* **JOB**
Reply with only the number of lines that contain the string "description".

▼▼▼

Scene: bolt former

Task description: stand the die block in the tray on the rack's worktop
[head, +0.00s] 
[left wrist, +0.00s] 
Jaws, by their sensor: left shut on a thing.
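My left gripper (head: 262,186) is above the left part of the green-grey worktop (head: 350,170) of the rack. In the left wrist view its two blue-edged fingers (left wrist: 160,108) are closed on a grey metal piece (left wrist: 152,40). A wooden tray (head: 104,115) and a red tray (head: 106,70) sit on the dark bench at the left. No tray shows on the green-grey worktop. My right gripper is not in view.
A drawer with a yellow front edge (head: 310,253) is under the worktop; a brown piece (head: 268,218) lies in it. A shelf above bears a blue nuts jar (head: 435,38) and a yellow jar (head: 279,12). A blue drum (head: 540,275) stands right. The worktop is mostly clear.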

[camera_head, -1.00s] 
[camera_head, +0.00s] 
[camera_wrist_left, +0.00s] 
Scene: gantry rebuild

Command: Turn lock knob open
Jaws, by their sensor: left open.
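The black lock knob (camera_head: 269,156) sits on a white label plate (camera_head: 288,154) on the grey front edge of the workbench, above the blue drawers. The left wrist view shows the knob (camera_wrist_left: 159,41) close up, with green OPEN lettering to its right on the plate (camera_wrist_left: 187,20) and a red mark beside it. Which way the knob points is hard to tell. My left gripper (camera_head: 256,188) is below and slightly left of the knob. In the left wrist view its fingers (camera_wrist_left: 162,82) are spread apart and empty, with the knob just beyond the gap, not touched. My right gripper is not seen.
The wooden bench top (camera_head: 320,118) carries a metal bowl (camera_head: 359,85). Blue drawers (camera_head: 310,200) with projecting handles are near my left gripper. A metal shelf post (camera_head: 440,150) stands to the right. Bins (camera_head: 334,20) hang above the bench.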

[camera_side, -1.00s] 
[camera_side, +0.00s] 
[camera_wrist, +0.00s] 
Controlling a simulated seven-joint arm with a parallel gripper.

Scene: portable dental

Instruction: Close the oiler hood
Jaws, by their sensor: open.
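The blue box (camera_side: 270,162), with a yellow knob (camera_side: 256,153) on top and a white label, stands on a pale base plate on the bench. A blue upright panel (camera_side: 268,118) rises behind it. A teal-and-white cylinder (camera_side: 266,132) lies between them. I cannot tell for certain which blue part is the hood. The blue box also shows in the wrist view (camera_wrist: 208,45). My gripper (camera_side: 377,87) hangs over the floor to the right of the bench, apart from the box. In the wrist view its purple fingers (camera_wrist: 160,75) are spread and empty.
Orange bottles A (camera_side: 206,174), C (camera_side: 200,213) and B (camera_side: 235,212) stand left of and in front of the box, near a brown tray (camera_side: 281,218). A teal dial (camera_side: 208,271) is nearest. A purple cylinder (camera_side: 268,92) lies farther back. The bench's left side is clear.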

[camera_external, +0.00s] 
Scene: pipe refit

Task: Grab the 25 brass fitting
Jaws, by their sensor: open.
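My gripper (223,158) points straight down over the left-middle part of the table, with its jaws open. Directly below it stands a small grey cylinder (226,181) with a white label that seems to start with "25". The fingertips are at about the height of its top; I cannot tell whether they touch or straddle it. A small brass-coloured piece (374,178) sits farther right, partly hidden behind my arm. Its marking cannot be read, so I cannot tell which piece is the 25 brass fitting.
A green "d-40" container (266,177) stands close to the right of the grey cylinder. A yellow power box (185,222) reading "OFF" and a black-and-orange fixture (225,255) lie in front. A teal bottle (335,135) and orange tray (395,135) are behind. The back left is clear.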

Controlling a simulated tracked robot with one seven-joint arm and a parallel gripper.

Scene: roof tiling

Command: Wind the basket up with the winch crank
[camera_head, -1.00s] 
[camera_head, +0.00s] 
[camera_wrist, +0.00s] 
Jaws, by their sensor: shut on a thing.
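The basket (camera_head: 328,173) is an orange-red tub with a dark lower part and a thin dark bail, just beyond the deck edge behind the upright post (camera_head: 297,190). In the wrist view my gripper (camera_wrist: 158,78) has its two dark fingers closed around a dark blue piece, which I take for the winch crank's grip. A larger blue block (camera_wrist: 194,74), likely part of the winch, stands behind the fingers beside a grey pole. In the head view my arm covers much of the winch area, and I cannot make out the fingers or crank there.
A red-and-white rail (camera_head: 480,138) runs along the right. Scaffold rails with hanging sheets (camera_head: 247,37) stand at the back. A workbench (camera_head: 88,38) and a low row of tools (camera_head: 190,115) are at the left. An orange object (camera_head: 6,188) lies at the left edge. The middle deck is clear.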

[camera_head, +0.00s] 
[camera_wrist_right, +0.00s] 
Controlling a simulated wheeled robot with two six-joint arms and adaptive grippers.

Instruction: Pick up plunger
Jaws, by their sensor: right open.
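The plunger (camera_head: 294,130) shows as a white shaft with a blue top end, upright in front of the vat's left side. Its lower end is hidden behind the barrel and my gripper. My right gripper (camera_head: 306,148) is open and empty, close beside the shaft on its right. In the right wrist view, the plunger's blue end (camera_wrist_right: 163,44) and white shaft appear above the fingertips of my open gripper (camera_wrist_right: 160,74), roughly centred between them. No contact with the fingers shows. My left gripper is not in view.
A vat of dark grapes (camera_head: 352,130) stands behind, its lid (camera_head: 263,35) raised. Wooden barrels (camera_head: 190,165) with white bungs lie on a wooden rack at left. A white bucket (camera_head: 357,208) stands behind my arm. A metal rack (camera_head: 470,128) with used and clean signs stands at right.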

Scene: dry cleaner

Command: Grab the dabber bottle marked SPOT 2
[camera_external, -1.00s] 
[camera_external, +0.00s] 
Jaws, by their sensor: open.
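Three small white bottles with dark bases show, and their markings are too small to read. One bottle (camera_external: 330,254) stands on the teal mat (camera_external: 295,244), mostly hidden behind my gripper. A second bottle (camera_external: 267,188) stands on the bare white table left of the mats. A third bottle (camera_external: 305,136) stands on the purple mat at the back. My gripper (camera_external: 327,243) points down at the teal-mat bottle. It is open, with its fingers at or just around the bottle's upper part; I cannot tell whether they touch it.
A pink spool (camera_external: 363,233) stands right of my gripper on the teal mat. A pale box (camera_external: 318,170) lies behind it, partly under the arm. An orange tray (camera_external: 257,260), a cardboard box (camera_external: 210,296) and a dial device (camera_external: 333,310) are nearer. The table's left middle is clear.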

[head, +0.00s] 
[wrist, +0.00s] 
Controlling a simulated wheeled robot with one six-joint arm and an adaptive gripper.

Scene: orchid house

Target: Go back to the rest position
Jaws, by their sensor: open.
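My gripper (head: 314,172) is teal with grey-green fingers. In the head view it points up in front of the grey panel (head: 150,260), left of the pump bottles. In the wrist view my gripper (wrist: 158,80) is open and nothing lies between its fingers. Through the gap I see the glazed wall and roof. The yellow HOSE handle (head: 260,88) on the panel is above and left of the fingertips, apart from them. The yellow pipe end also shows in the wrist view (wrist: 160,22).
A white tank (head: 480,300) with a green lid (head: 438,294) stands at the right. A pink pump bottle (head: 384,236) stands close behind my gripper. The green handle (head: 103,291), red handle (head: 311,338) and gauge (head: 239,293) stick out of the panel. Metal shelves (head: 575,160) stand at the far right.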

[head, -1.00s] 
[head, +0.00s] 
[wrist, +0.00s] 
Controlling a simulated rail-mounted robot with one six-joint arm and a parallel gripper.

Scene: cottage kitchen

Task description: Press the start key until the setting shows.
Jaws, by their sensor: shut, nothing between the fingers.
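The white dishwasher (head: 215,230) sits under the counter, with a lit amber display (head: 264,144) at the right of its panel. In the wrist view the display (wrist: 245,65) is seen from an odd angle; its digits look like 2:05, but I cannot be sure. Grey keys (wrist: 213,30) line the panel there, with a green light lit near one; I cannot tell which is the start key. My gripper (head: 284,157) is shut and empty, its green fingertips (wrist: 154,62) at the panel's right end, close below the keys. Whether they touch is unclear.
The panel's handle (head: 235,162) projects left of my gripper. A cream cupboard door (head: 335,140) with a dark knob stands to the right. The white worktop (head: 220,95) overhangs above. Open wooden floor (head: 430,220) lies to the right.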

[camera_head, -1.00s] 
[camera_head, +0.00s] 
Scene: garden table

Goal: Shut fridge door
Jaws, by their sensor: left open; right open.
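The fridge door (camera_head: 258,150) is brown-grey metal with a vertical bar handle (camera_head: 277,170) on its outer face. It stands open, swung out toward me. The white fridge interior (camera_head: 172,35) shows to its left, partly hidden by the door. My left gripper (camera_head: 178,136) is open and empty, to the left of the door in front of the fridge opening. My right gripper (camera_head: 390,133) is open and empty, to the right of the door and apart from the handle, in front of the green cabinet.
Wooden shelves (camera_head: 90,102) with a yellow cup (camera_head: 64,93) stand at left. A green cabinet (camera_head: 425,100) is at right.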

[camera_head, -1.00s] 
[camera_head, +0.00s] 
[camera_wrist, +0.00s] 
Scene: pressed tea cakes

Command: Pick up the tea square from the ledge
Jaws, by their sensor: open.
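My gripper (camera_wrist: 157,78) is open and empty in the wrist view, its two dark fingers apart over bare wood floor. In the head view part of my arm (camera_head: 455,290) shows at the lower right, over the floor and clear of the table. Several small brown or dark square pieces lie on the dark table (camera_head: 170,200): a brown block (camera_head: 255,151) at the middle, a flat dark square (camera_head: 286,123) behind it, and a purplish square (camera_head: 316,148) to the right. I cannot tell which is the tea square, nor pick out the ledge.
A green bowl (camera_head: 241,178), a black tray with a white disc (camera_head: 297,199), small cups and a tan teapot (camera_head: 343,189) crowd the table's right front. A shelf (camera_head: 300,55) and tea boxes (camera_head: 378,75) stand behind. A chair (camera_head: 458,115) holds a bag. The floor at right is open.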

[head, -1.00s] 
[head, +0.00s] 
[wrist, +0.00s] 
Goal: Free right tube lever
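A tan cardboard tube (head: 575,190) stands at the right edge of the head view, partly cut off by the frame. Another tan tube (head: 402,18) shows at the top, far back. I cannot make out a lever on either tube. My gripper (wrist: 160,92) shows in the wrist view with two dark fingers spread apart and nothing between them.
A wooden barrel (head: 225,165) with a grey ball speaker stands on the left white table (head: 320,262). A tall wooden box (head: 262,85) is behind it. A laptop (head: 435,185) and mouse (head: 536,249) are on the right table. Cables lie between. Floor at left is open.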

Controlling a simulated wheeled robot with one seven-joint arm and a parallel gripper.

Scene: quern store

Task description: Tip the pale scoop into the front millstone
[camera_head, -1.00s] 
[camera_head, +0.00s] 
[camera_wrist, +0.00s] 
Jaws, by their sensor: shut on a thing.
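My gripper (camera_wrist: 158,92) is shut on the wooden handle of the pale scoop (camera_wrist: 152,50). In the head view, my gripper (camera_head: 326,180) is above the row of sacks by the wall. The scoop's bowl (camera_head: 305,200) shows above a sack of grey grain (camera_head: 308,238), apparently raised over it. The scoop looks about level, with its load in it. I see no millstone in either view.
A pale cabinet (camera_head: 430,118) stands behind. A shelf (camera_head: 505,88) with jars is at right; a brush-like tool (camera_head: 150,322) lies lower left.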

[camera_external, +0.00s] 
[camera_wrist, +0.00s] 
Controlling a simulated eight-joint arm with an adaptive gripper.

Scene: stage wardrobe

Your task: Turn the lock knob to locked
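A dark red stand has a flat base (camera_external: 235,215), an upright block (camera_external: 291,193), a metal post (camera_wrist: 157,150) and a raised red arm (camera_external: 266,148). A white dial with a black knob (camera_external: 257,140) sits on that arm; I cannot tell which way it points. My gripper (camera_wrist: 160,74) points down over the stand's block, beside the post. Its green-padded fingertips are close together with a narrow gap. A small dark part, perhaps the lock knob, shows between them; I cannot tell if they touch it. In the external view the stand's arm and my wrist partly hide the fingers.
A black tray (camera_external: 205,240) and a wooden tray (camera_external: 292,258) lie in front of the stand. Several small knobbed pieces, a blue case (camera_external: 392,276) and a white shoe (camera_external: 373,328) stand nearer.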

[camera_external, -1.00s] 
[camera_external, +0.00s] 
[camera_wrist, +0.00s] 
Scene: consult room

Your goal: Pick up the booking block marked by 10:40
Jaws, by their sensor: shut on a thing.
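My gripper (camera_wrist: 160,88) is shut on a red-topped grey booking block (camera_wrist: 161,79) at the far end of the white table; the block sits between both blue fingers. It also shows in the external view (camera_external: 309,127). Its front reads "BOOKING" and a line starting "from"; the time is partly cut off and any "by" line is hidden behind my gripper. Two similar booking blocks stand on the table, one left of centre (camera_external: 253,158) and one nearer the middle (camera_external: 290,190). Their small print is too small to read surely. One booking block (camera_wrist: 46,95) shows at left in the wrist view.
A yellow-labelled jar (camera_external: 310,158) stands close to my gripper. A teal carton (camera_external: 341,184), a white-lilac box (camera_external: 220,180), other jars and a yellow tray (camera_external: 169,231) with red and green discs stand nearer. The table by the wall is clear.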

▲▲▲

* **COMPLETE RESPONSE**
3